As much as weddings are about capturing the moment as is happens, in our photography studio, our clients expect us to challenge ourselves and create something extraordinary out of ordinary scenes. This is especially true for the couples session of the wedding day. One technique/tool we have to help achieve this is the concept of mixed lighting, such as the lighting you see in the image below. Let’s go over how to create this.

Final Image


Before Image


The Lighting Set Up

– 2 ungelled pocket strobes about 5-7 feet behind the subjects at 1/2 power and off center by about 3-5 feet
– 1 tungsten video light as the main light directly on the subjects



Canon EOS 5D Mark II
15mm f/2.8 Fisheye lens
Pocket Wizard II (x3)
Nikon SB80 (x2)
Tungsten Video Light


ISO 1600
15mm Fisheye Lens
Kelvin: 3500

The Execution

Video Light vs. Flash – We used a video light directly on our subjects instead of a flash for the main light to avoid killing shadows in the scene. I suppose a carefully snooted flash may have been acceptable as well but would have taken much longer to set up and test.

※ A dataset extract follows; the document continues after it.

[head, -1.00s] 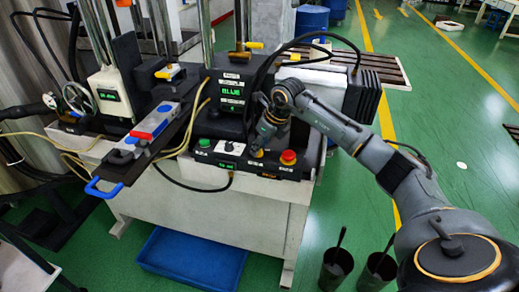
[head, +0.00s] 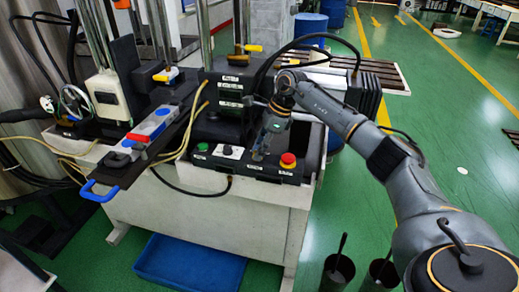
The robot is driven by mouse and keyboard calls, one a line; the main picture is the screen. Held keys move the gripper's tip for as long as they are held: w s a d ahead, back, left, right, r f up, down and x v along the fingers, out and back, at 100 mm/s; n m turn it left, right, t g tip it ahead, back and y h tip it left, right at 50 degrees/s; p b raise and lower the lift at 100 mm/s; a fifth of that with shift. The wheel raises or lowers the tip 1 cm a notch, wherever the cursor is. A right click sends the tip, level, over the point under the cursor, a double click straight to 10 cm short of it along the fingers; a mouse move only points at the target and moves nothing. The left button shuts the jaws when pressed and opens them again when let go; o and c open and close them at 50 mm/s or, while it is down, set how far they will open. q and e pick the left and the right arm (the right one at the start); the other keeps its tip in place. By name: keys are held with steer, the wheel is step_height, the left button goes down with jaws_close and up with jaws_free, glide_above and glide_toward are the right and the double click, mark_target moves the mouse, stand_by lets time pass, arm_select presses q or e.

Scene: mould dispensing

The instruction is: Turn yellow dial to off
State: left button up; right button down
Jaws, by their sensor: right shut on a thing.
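The black control panel (head: 231,165) is on the front edge of the white machine bench. It carries a green button (head: 202,148), a black knob (head: 227,151) and a red emergency button (head: 288,160). My right gripper (head: 259,154) points down onto the panel between the black knob and the red button. It is shut on the yellow dial, which its fingers almost wholly hide. The display box (head: 231,87) above the panel is dark. My left gripper (head: 50,103) is at the far left beside a hand wheel; its fingers are too small to read.
Black cables loop behind my right arm. A blue bin (head: 190,262) and dark pots (head: 338,270) stand on the floor.

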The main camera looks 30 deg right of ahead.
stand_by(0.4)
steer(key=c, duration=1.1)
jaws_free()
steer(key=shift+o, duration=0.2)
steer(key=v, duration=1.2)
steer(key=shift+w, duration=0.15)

Gelled vs. Ungelled – We are using ungelled flashes in the back to create the blue light in the scene. You’ll see this as a common theme in our photography.

Posing and Placement – We placed the flashes far enough behind the subjects as to not cast strange shadows on the sides or front of the subjects. As for the pose, we went with a simple sitting kiss with a few standing variations that we also delivered to the client.

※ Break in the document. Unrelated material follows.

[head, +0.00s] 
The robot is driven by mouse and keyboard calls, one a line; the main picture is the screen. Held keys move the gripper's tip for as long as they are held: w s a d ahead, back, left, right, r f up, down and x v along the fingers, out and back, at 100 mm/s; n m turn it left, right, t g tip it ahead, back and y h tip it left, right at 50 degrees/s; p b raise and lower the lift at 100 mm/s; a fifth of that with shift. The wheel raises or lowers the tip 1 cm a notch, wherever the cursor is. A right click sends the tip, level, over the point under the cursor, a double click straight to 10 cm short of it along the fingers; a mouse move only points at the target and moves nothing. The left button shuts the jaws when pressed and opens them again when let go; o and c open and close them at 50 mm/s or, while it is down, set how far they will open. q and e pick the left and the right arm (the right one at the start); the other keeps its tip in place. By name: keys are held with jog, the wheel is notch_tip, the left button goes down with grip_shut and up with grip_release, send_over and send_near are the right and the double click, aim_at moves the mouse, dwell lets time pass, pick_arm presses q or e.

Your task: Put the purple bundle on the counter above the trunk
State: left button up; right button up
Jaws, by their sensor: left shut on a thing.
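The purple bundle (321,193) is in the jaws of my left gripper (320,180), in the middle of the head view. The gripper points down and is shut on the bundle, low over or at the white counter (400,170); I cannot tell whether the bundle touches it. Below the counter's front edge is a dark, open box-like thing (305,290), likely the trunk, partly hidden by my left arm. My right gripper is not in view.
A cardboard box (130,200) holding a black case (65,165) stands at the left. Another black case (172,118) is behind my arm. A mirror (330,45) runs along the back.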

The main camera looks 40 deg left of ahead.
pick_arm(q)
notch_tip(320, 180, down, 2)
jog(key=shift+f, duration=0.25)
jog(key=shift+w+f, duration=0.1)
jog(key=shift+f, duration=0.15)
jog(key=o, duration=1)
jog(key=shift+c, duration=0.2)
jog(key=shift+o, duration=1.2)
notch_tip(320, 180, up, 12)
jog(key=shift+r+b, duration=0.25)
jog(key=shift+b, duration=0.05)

Lens Choice – We chose a fisheye lens to add that additional distortion around the edges to really take you out of the room and add that additional “cool” factor. A wide angle at 16mm would have been our second choice, but keep in mind that the short length of the room played a big factor here as well.


You can see more shots from this New York Wedding on our Blog. As you can see from the rest of the images, the primary focus of the wedding was the couple, their families, and the emotion of the moments throughout the day. For 90% of the day, we sit back and let it happen; we anticiapte the emotion and make sure we capture it with great composition, lighting, and creativity. But for the rest of the 10%, our clients expect us to deliver something different and unique, and playing with mixed lighting in scenes such as this wine room is one way of doing that.